It’s not just AI
It’s fruitful to go back to such figures as Lewis Mumford, who wrote on the history of technology and whose book The Myth of the Machine informs current conceptions of the psychosocial dynamics of contemporary technology. Over fifty years ago he warned against a convergence of science, economics, and technics buttressed by political power which militates against life-enhancing values, those which begin in the place which is least repressible: the Empire of the Self. “But for those of us, who have thrown off the myth of the machine, the next move is ours: for the gates of the technocratic prison will open automatically, despite their rusty ancient hinges, as soon as we choose to walk out.” –Mumford, Pentagon of Power , Epilogue: Advancement of Life, p. 435.
Yes, I am talking about self reliance. Just like last time. My thoughts become more insistent upon being heard as it becomes clear just what is at stake. To review, I am speaking of that realm in which the self begins to atrophy; it leaves us as our ability and desire to escape the state of tutelage leaves us, which comes about when one no longer is able, or even wishes, to think for oneself.
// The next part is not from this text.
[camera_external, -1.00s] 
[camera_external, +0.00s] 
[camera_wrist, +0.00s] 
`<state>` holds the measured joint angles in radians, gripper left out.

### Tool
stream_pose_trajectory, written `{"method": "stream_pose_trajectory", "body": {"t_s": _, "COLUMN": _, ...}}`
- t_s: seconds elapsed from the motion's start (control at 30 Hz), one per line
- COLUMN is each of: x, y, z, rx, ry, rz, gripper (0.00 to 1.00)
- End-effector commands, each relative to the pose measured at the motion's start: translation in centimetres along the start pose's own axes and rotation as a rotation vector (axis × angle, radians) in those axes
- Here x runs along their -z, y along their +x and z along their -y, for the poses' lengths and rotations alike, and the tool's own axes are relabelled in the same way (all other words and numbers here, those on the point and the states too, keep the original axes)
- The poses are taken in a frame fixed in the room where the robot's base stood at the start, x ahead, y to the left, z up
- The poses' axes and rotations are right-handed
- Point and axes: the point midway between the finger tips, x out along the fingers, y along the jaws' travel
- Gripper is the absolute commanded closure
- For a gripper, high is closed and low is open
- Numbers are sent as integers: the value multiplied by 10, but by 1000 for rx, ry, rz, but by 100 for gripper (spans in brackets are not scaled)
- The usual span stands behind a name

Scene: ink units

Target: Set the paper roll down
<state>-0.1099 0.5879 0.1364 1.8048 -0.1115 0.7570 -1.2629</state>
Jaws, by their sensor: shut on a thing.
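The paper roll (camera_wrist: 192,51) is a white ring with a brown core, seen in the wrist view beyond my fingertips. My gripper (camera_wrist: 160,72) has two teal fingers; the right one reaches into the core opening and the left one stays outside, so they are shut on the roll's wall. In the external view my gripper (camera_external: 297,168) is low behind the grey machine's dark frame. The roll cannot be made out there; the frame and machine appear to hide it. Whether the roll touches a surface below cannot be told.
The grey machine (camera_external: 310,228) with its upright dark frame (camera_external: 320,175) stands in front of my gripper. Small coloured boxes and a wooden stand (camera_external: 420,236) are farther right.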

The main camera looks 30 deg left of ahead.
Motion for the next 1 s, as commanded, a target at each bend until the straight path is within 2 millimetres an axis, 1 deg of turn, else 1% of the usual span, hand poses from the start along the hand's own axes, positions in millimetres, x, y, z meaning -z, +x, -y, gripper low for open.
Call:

This dovetails into Herbert Marcuse’s theory of technological rationality, which posits that philosophical Rationalism transmogrifies into a “technological rationality” which, once the technology becomes ubiquitous, changes what is considered rational within that society. It has a moral dimension. For example, is it moral to put off answering an email for more than a single business day? From this perspective, being “connected” takes on the flavor of a moral imperative. It’s treated as irrational and immoral to fail to respond to an email or text for more than some small amount of time, like a second. What do you owe the Combine, as I like to call it? “Combine” defined as I did above in connection to Mumford’s concept of the Myth of the Machine: a state of affairs characterized by a convergence of science, economics and technics undergirded by the political. “The true meaning of the technological Age can only be realized when it becomes apparent which kind of politics can master the new technology.” –Carl Schmitt
Beyond Mumford in the quest for personal autonomy there is the figure of Ralph Waldo Emerson. There is a definite mystical tinge to his writings on the Empire of the Self contained in his 1841 essay Self-Reliance. “Society everywhere is in conspiracy against the manhood of every one of its members. Society is a joint-stock company in which the members agree for the better securing of his bread to each shareholder, to surrender the liberty and culture of the eater. The virtue most in request is conformity. Self-reliance is its aversion. It loves not realities and creators, but names and customs.” Sucking at the teat of Mammon always and everywhere exists as logically prior to the technological imperative. Can you walk away from it all? It’s a tall order.